## Task prompt
Stop after the line with "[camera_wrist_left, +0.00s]": repeat exactly every line before it, beginning with the first, and that line itself.

## Dataset extract
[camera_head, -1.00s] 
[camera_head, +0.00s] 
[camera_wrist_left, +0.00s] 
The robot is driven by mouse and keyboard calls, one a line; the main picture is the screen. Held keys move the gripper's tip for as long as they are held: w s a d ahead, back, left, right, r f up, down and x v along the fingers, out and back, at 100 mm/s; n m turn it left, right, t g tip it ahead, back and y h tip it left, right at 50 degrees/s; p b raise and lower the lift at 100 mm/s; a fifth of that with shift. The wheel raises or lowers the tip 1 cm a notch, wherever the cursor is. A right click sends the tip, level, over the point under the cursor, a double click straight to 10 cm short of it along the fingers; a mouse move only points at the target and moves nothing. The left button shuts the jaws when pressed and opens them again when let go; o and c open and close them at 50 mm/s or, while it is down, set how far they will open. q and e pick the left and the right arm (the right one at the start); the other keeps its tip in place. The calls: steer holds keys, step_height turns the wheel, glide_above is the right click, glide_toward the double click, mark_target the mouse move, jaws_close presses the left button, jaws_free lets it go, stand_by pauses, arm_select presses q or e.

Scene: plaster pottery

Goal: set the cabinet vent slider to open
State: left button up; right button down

## Response to this exercise
[camera_head, -1.00s] 
[camera_head, +0.00s] 
[camera_wrist_left, +0.00s] 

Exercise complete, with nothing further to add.